SET EXERCISE
For each line of the data below that holds "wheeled", copy the line.

SUPPLIED ENTRIES

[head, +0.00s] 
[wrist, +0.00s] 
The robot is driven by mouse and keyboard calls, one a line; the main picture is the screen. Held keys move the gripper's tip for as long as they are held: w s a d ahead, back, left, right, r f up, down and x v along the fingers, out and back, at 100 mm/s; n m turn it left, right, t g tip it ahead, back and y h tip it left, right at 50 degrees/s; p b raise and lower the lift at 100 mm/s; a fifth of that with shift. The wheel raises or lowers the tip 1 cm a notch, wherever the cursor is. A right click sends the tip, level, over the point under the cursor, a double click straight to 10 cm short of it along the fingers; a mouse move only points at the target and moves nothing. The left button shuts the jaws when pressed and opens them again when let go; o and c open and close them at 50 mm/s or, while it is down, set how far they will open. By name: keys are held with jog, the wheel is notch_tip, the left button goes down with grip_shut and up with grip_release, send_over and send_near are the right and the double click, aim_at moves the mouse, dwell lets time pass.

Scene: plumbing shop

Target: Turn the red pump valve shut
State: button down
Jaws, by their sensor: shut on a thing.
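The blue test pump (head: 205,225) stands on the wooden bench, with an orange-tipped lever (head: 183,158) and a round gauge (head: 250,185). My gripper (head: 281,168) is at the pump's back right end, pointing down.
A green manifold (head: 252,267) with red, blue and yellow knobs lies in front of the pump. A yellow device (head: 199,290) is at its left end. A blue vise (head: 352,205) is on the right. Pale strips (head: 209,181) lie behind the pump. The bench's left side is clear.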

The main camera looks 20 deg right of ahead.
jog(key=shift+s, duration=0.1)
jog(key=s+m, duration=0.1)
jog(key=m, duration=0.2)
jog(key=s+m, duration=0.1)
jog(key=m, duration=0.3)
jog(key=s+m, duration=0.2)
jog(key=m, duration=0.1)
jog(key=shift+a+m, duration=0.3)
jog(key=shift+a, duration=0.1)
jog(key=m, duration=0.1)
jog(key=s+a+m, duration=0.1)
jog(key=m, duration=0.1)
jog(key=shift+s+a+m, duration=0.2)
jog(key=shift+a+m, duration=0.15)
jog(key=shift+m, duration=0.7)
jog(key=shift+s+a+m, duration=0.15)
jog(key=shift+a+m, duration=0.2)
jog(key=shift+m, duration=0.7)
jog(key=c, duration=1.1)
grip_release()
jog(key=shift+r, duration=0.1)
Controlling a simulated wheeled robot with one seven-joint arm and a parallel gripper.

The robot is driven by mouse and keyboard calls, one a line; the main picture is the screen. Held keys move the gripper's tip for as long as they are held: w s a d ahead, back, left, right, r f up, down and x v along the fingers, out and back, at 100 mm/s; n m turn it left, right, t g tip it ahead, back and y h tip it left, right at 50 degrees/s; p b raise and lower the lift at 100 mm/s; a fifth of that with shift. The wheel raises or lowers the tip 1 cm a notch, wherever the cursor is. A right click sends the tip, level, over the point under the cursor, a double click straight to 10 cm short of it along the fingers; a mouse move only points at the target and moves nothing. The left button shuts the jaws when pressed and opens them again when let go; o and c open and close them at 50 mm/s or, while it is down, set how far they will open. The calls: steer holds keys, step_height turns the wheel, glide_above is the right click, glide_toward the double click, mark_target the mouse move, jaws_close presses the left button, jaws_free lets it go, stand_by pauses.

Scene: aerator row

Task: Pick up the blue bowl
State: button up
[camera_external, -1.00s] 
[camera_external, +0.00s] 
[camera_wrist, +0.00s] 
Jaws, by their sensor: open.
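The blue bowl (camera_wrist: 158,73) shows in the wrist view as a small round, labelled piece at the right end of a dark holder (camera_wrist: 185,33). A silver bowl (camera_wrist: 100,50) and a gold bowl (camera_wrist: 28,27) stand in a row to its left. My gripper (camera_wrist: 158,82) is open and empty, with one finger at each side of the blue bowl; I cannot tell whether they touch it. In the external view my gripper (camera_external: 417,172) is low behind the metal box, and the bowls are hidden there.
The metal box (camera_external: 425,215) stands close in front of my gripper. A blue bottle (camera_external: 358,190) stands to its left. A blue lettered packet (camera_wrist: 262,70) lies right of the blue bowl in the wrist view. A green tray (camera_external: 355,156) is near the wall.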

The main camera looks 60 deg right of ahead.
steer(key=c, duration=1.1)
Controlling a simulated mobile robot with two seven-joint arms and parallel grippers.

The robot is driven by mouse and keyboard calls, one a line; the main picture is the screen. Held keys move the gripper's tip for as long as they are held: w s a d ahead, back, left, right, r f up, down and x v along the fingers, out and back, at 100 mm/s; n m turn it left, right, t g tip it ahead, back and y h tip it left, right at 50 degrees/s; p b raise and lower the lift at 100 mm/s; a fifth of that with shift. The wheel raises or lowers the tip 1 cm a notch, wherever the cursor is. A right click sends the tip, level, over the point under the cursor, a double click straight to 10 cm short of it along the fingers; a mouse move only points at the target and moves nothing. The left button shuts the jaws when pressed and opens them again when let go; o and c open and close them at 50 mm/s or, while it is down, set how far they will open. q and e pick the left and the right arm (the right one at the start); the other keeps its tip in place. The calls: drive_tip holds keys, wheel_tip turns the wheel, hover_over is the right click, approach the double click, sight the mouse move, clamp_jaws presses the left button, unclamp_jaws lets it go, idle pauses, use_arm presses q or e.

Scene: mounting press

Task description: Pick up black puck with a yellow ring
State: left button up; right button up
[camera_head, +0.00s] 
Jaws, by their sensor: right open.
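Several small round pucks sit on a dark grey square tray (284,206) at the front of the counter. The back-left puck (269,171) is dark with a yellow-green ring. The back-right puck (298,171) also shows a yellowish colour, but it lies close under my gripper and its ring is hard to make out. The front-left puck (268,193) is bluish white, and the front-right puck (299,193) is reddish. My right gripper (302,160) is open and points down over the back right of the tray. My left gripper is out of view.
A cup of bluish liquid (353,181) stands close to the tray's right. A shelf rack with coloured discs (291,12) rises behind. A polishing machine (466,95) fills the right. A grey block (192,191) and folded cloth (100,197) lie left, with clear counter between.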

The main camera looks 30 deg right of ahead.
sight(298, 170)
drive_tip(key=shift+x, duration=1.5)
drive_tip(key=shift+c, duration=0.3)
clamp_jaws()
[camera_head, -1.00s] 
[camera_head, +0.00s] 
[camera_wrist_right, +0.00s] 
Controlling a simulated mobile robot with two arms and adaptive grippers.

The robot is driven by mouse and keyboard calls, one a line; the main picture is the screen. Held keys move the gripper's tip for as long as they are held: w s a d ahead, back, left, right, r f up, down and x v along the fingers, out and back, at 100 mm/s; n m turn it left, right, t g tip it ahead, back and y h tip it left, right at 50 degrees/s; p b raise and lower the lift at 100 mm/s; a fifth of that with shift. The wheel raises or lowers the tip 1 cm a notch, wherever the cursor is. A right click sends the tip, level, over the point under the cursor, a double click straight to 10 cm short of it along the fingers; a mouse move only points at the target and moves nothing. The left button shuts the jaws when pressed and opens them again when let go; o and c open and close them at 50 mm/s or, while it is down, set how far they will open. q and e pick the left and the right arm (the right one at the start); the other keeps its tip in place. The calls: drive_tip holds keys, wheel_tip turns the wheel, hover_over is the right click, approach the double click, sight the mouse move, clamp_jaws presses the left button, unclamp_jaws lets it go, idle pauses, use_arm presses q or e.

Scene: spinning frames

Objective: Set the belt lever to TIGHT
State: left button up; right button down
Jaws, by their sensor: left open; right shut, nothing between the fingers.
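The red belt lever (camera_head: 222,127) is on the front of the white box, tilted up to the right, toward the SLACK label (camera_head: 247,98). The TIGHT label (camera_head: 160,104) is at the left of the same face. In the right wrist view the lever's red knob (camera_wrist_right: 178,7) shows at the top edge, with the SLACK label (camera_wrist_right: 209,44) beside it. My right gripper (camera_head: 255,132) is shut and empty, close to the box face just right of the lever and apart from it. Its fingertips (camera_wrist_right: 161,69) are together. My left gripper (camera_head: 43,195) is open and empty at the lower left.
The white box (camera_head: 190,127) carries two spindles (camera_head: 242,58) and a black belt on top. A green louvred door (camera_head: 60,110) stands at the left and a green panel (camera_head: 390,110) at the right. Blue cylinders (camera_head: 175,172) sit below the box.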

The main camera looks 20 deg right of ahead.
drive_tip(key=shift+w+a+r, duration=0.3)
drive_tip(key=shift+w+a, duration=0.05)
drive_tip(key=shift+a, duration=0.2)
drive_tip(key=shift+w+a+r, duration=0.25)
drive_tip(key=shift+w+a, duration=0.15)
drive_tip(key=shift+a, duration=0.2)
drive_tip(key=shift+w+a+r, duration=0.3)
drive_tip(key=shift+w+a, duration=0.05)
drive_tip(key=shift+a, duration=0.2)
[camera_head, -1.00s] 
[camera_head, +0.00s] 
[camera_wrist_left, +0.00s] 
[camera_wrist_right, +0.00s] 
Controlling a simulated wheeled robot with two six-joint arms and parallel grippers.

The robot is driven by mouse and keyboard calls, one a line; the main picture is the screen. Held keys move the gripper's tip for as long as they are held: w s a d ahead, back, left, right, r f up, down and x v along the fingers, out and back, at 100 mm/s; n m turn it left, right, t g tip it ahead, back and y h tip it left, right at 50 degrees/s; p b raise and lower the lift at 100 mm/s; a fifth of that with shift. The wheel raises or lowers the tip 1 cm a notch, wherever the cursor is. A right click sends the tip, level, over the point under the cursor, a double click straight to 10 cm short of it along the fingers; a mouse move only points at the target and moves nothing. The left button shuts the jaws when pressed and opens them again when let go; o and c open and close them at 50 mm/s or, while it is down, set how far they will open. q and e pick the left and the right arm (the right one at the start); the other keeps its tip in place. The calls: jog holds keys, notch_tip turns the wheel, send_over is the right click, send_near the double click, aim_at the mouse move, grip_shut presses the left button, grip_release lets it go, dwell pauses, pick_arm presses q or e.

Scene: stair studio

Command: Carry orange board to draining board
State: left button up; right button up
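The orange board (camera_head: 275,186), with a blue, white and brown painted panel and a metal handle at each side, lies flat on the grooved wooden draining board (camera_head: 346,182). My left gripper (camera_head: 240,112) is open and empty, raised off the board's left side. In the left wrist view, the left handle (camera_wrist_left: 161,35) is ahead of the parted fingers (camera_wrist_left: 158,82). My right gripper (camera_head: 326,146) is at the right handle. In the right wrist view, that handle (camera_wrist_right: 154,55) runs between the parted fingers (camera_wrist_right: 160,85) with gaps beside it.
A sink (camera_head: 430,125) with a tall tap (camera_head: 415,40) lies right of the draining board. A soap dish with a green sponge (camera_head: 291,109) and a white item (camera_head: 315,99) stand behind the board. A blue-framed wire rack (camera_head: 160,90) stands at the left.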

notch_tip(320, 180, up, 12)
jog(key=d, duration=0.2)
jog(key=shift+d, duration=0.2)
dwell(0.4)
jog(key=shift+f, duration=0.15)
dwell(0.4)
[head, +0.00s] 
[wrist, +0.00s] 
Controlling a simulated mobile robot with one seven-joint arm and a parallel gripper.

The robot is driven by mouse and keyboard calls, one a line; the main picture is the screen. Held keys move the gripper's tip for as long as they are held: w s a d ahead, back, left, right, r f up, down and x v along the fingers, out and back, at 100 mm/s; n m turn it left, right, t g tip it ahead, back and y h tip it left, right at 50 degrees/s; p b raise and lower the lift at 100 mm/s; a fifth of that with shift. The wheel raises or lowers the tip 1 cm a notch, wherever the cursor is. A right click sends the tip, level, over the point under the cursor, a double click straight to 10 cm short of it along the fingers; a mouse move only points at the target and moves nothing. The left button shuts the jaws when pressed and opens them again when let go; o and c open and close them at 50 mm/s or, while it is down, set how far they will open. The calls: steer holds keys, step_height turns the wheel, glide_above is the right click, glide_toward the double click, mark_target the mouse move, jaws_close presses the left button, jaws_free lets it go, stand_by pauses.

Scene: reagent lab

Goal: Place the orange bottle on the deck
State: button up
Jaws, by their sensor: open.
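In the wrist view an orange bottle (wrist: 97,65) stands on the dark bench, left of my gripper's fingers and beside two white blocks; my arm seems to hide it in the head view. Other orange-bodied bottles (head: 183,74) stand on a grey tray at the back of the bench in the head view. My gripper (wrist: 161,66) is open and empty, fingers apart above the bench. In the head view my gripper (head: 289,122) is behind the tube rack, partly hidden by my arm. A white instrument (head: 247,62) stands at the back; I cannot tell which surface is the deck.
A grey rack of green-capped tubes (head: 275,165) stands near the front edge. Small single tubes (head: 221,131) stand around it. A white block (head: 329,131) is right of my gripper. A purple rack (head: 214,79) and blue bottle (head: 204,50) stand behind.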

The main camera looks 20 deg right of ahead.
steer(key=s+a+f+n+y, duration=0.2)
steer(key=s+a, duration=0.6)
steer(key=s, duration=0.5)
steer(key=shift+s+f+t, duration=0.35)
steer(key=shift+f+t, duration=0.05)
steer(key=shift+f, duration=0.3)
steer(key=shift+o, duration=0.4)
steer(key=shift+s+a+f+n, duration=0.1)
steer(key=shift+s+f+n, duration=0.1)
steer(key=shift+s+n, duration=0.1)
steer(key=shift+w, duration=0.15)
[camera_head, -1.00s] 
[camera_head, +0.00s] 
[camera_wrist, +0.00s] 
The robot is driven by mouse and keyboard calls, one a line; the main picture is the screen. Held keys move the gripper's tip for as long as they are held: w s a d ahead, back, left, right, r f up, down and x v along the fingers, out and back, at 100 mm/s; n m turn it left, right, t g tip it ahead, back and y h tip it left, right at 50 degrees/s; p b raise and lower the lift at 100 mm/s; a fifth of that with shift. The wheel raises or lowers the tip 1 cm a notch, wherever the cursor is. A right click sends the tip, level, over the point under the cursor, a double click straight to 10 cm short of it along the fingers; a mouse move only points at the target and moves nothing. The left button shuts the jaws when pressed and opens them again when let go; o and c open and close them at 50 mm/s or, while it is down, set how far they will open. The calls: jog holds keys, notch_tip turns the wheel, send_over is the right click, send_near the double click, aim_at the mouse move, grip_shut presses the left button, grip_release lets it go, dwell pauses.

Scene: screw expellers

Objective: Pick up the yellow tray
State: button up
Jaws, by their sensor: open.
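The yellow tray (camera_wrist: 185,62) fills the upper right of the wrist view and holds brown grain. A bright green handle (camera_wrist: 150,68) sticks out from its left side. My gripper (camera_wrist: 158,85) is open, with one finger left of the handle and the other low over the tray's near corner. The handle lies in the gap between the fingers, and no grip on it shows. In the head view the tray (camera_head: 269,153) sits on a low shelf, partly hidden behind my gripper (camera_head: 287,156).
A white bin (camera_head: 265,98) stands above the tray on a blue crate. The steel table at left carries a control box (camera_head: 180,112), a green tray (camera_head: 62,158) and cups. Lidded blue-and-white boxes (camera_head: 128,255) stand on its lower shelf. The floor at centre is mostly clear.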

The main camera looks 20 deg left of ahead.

ANSWER TO THE EXERCISE
Controlling a simulated wheeled robot with one seven-joint arm and a parallel gripper.
Controlling a simulated wheeled robot with two six-joint arms and parallel grippers.

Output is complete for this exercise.